How are the most innovative young minds in retail and e-commerce finding success selling to their generation?
Millennials know how to sell to Millennials. Forbes’s 2016 30 under 30 list showcases 30 entrepreneurial Millennials who are helping transform the retail and e-commerce space via startups and innovations. The roster includes 20-year-old Megan Grassel, founder of teen bra and underwear brand Yellowberry, and Satish Kanwar, the director of product at Shopify, who helped create the Facebook and Pinterest “Buy,” buttons. The chosen 30 were picked out of a “long list of nominees” by judges Tory Burch, Jessica Alba (co-founder of The Honest Co.), Alexandra Wilkis Wilson (co-founder of Golt Groupe), and Carrie Hammer (30 Under 30 alumna).

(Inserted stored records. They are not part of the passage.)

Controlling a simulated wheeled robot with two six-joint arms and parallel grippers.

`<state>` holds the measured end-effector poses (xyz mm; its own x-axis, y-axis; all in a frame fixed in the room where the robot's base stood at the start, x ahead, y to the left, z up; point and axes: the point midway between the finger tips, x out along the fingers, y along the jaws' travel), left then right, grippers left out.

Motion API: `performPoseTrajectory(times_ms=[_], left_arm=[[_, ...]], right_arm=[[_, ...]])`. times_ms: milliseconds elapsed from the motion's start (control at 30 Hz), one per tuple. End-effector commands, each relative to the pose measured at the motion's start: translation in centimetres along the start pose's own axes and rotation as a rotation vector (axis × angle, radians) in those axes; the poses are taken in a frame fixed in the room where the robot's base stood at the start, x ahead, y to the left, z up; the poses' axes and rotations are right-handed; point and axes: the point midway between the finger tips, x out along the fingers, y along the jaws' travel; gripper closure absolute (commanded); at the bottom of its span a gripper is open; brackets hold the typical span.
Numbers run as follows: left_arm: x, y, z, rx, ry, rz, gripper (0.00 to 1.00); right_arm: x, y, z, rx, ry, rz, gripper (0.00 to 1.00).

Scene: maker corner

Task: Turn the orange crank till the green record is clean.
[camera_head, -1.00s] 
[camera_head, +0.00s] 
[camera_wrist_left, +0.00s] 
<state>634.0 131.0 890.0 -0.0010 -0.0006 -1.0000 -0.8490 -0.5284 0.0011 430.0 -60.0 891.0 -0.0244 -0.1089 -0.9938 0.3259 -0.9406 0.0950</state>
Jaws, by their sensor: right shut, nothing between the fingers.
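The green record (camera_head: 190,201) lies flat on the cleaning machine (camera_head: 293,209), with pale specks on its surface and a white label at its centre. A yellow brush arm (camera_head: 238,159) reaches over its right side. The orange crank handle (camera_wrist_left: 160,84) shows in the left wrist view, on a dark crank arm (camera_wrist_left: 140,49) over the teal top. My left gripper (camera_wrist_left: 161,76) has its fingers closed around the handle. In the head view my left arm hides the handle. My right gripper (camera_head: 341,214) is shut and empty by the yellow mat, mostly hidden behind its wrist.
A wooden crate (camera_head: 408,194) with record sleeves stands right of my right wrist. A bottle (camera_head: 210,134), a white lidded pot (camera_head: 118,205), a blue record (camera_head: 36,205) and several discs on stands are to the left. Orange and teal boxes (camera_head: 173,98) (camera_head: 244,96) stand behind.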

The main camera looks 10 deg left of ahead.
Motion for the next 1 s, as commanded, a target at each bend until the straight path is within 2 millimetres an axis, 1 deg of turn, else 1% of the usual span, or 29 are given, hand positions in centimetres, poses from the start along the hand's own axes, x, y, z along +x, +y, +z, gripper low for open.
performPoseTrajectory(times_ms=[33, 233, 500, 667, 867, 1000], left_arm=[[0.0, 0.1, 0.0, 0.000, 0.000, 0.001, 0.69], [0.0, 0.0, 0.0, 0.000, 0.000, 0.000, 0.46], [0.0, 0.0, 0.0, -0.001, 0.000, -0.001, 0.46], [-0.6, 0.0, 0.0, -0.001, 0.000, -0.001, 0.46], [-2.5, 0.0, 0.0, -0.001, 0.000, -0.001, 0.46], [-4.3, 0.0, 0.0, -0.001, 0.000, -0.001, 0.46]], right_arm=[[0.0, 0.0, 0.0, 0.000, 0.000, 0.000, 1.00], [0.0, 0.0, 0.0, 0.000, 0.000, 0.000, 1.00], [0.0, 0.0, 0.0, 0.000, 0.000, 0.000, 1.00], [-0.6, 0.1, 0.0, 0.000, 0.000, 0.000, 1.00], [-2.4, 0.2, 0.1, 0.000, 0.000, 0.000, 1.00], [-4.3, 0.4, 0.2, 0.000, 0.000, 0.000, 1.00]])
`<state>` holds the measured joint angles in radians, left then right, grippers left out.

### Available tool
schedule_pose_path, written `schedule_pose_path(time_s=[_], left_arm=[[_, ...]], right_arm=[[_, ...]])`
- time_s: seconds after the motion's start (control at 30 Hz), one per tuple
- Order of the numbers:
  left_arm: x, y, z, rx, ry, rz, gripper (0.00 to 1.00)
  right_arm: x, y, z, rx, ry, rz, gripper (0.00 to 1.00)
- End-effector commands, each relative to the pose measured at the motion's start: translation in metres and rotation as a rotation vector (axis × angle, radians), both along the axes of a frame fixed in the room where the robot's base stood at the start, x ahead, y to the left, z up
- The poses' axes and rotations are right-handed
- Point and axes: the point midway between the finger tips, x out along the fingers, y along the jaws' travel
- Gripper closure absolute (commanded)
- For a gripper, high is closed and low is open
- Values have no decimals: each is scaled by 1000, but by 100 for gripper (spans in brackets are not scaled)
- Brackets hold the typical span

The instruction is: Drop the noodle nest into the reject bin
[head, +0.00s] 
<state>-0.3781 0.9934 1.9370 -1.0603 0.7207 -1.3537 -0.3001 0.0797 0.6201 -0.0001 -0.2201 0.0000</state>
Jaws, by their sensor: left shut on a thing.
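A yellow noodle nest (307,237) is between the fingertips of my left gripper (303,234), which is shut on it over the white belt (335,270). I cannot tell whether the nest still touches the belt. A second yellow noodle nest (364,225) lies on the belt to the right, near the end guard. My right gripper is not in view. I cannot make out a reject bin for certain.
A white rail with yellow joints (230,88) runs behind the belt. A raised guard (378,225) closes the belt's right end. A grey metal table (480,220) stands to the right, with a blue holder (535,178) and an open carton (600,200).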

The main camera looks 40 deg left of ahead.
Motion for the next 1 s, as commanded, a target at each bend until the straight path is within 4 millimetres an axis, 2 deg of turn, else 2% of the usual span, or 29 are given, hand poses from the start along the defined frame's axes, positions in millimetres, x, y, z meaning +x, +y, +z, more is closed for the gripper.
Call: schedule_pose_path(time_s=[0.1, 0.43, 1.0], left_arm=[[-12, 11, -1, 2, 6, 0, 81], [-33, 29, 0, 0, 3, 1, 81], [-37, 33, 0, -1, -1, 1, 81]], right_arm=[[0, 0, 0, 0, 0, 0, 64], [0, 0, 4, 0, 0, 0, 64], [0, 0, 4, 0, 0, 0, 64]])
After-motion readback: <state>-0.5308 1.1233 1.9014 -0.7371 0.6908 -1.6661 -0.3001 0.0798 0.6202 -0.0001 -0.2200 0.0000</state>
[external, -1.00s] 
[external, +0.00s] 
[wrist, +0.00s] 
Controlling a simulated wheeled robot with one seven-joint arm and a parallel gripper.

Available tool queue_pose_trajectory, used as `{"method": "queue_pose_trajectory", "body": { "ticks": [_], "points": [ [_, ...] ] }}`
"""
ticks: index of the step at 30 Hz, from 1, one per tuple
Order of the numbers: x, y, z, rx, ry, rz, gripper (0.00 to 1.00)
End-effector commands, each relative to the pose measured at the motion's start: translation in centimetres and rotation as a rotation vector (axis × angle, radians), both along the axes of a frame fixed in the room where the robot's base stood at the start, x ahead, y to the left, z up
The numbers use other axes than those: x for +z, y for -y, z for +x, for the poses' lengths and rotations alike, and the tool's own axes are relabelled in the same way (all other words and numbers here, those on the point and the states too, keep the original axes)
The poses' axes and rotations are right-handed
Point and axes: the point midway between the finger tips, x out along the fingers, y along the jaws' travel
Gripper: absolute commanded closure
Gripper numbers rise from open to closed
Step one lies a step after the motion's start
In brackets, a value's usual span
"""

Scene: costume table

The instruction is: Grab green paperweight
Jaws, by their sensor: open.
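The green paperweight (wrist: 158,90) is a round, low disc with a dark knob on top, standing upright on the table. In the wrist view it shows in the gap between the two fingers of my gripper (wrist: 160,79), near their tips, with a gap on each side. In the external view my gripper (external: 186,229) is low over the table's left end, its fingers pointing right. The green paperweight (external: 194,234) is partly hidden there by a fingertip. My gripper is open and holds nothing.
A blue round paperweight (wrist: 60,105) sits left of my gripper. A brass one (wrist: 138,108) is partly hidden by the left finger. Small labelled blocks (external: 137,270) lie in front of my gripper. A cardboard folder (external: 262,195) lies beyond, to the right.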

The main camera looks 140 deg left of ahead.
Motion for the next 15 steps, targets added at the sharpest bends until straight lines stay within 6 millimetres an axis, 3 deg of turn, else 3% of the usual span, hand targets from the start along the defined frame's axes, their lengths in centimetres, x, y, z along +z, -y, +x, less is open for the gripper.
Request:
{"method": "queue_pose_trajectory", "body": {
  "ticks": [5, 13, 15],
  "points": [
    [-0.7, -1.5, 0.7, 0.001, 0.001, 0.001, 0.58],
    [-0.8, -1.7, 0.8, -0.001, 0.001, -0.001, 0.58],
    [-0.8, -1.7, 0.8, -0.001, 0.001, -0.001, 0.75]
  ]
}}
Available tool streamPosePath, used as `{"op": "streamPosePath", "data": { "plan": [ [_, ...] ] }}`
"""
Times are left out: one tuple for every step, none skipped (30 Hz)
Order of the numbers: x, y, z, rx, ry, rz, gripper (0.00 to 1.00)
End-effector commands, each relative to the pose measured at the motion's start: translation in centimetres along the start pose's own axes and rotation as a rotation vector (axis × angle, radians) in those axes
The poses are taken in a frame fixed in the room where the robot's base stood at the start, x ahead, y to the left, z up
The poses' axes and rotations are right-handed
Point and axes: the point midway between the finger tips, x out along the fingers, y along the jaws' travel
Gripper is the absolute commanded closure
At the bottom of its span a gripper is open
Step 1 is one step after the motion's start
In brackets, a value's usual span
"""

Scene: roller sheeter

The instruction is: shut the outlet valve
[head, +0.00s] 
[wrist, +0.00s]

The list is not just full of smart, enterprising Millennials and rising star retailers, but the major trends that young startups are employing to appeal to their retail rebel peers. Since small, innovative retailers are succeeding with young shoppers while major brands are struggling, these are retail trends we should all be inspired by. Here’s a few of the ways Millennials are successfully selling to Millennials:
Today, when an ambitious young shopper can’t find what they’re looking for in big stores and sites, they’ll just make it themselves. Several of the 30 under 30 companies were created because of gaps in the current fashion market. 26-year-old Kelechi Anyadiegwu founded Zuvaa because she couldn’t find the fashionable African-inspired clothing she herself wanted to buy. Megan Grassel, the youngest on the roster, started teen lingerie brand Yellowberry “after a frustrating shopping trip with her 13-year-old sister,” and has branded her company as the “anti-Victoria’s Secret.”
Millennials have fueled the wildly successful subscription e-commerce trend, and now they can get everything from weed to toys to vinyl via subscription. But clearly it’s not enough, because they’re also founding their own subscription businesses. The companies on Forbe’s list included fashion subscription M.M. LaFleur, feminine care subscription LOLA, clean-food meal subscription Sakara Life, and pet supply subscription star Bark & Co—co-founded by 29-year-old Carly Strife.
No, this doesn’t mean making hoodies with built-in earbuds, or putting an iPhone-sized pocket in a pair of jeans. (Though both of those are great as well.) Instead, Millennial fashion entrepreneurs are offering shoppers clothing with fabrics and designs improved by tech. The 28-year-old founders of ADAY are integrating technology usually used in Olympic athlete’s garb into their stylish activewear, and the also 28-year-old co-founders of Athletic Propulsion Labs created their high-end fashion sneakers with “patented performance technology.” (Note the athleisure trend clearly at work here as well.) Julie Sygiel, founder of Dear Kate, is a chemical engineer who invented leak and stain-resistant underwear, yoga pants, and more for active females tired of ruining clothes once a month.
Connecting young shoppers with goods and creators that they might never have had access to in the past is a major theme running through the 30 by 30 list. “Democratizing” retail is clearly a new wave—with success stories like Warby Parker serving as inspiration. For some Millennial entrepreneurs, this mean connecting buyers with smaller and emerging creators: Christine Souffrant founded Vendedy to connect street vendors around the world with shoppers online, and Carl Waldekranz founded Tictail to help indie retailers set up online commerce quickly, and the co-founders of the Nineteenth Amendment matches emerging designers with shoppers. For others, democratization means giving shoppers access high-quality goods at a lower price. Leura Fine founded Laurel & Wolf, an online marketplace of interior designers who work at a flat fee, and Stephanie Korey, alumna of Warby Parker, has launched Away to bring “high-end luggage to the mass market.”
It’s a post-Uber world, and Millennials are starting some of the businesses that will make everything on demand. Phil Dumonte founded Dashed, a delivery service that brings food from more than 800 restaurants with no previous delivery service, like Bertucci’s, PF Chang’s, and Pinkberry, to hungry patrons within 40 minutes. Even jobs are on demand: 23-year-old Stacey Ferreira heads up Forrge, a “work scheduling tool to match on-demand jobs with workers.”